Low-loss polarization-maintaining hollow-core anti-resonant terahertz fiber

Polarization-maintaining terahertz (THz) fibers have been considered as fundamental elements in polarization sensitive THz systems. Based on the anti-resonant waveguiding mechanism, we propose a low-loss polarization-maintaining hollow-core THz fiber with four half-elliptical cladding membranes. Numerical simulations indicate that birefringence of the fundamental mode group could be introduced by modifying the thickness of a pair of membranes while sacrificing available low-loss bandwidth. We observe that the core size, the dimension and shape of cladding membranes, have significant impacts on modal properties.
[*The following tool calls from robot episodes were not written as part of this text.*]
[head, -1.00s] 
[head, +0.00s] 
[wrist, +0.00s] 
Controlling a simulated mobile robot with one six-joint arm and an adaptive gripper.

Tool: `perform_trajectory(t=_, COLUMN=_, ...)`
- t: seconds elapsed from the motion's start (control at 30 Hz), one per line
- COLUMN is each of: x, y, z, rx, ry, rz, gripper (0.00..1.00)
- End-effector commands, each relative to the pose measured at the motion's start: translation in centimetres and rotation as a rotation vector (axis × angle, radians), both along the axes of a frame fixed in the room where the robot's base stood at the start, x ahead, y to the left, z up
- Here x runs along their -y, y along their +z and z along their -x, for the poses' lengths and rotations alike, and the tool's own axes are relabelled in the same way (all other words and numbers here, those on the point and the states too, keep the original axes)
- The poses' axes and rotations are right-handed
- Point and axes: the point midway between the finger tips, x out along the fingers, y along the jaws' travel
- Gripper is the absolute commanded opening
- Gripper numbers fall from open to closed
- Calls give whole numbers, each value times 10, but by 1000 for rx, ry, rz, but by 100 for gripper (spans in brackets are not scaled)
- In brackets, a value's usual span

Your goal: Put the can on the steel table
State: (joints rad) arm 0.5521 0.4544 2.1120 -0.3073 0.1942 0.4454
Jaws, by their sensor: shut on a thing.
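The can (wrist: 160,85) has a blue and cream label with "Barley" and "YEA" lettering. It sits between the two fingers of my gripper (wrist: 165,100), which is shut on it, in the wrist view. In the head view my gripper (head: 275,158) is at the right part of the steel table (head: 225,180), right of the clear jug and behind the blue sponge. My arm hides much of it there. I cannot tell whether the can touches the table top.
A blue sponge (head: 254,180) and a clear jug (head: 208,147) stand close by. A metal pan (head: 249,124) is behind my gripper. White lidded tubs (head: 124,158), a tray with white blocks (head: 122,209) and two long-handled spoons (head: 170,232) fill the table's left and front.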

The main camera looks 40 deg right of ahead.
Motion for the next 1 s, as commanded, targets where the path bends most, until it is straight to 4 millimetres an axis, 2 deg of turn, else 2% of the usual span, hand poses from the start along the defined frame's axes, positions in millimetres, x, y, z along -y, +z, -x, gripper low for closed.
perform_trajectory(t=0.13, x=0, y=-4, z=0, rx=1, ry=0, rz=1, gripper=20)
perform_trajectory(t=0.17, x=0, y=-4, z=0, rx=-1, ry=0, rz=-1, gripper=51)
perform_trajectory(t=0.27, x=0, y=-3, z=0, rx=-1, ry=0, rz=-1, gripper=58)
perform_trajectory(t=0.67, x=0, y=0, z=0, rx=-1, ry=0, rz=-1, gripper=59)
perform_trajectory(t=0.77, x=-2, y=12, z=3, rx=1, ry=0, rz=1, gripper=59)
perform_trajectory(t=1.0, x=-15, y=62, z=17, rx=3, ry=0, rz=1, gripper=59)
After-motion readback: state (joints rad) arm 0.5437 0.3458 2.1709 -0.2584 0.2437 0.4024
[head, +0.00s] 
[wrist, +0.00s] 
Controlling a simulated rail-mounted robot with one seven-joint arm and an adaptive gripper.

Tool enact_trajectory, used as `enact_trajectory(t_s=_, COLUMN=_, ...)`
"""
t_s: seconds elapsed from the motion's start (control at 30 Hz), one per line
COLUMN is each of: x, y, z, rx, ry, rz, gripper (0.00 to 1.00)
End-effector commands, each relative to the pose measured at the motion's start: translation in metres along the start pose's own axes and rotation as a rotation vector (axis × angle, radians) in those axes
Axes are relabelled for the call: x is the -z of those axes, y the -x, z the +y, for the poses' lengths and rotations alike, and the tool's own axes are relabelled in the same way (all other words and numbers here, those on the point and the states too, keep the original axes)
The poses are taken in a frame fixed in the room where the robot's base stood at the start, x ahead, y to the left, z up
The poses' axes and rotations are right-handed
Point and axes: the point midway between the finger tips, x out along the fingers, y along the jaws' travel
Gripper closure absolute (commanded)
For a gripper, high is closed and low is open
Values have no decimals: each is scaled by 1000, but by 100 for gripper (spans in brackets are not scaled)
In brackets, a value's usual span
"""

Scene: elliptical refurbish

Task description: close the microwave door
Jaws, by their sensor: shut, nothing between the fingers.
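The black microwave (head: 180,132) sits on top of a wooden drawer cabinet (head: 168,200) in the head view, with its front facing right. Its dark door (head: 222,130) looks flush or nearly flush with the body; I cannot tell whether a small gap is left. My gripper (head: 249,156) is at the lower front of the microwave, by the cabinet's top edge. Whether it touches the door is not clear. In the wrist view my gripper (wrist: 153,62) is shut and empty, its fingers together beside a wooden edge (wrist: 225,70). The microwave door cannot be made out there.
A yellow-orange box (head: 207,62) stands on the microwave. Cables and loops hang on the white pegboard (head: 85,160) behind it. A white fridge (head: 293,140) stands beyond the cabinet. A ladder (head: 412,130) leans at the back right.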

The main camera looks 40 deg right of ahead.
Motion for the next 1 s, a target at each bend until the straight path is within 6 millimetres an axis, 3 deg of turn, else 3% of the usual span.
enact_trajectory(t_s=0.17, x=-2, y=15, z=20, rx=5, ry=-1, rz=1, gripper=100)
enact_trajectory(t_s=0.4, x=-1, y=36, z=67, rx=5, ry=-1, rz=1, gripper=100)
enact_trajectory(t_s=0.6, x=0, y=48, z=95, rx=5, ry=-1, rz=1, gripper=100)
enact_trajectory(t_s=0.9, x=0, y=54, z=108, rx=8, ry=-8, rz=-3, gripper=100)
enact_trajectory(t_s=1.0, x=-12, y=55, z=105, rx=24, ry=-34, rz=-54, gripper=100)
For the half-circular membranes based fiber with optimized parameters, the attenuation coefficients of fundamental modes are below 10 dB m−1, the birefringence is above 10−4 and the group velocity dispersion values are lower than 60 ps THz−1 m−1 within the frequency bandwidths of 0.46–0.6 THz and 0.74–1.1 THz. At 0.9 THz, the lowest attenuation coefficient is 0.5 dB m−1 with birefringence of 1.52 × 10−4. Moreover, this THz fiber is insensitive to neither x- nor y-direction bend with a bend radius no less than 2 cm.